-- begin Records provided --
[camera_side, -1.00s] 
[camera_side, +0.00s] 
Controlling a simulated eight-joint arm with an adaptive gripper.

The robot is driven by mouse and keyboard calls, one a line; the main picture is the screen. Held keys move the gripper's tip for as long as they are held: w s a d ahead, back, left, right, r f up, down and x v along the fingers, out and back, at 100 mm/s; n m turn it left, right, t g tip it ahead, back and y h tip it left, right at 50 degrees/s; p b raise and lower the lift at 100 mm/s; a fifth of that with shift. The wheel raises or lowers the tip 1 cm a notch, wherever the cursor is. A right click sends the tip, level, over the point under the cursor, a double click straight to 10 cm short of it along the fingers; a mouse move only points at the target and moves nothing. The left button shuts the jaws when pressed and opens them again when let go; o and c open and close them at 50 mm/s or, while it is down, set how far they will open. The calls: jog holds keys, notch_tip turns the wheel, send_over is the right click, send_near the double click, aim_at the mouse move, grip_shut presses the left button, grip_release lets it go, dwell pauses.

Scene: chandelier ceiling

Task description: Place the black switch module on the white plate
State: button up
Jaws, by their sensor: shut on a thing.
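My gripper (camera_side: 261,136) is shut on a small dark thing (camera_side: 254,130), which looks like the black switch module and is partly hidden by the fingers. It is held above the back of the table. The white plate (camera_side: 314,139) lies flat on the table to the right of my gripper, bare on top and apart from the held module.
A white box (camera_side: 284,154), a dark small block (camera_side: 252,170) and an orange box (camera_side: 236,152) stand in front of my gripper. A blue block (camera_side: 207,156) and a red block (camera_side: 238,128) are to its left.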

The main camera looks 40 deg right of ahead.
-- end Records provided --
-- begin Records provided --
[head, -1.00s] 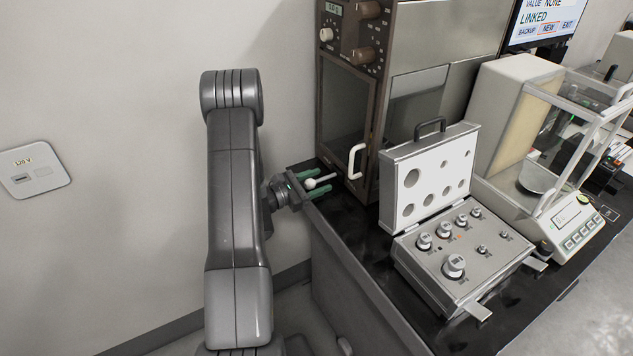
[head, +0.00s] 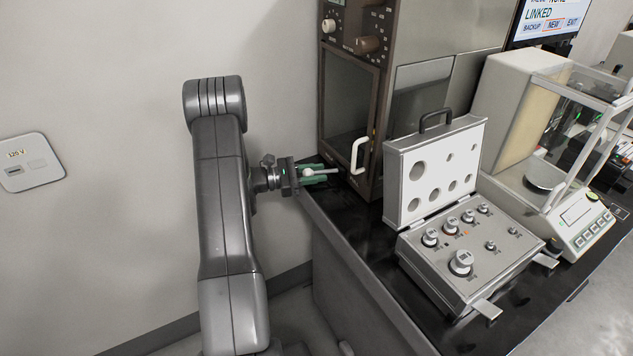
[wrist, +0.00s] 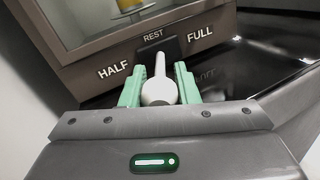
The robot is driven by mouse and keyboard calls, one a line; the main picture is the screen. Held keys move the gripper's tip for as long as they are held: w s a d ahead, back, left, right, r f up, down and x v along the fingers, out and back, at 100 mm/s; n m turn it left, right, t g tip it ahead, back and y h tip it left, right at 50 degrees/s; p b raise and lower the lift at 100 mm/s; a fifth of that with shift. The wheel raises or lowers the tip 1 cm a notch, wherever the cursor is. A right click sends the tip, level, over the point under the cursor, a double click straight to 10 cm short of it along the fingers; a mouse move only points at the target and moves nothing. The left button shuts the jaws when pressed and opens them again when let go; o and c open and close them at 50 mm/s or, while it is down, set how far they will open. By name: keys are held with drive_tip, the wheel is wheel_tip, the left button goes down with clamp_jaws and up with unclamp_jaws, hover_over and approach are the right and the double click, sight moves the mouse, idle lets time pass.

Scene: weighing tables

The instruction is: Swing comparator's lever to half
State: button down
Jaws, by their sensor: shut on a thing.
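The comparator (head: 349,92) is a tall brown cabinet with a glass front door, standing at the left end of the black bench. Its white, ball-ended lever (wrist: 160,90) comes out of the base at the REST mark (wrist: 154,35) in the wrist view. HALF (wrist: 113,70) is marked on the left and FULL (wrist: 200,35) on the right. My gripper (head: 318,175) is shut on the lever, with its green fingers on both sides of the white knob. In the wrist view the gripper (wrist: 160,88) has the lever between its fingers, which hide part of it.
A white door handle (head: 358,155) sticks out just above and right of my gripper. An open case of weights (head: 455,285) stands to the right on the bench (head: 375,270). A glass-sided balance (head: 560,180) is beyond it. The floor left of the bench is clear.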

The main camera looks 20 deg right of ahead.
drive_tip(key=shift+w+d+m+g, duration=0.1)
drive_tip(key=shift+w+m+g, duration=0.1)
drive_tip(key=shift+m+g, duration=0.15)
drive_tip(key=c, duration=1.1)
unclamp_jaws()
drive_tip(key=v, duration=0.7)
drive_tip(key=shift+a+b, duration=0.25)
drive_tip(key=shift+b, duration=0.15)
-- end Records provided --
-- begin Records provided --
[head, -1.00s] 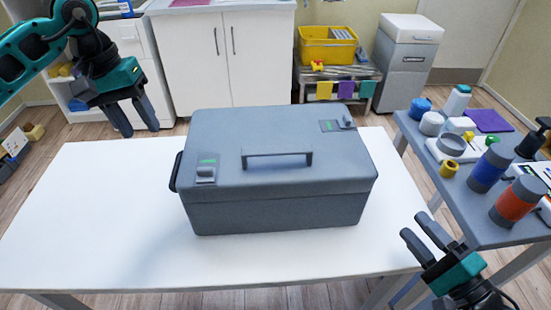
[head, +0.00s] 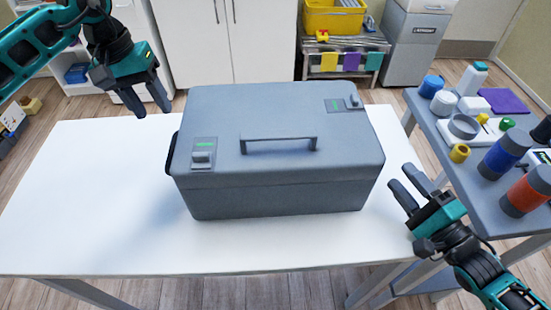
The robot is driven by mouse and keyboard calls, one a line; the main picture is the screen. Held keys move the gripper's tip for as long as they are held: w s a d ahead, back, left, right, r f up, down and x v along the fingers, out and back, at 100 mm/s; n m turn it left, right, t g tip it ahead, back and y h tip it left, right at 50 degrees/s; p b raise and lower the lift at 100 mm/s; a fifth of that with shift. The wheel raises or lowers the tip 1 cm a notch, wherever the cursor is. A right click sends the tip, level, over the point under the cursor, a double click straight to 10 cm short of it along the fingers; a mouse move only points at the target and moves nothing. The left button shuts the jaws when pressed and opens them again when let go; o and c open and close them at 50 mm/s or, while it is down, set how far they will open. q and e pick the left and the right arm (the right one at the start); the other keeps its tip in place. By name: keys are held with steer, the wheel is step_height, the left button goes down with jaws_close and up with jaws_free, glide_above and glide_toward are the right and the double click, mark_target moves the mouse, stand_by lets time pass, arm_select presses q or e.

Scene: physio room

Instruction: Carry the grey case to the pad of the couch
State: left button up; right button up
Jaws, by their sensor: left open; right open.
-- end Records provided --
**What to produce**
Search the records for the word "State", then list every line that has it.

**Full answer**
State: button up
State: button down
State: left button up; right button up

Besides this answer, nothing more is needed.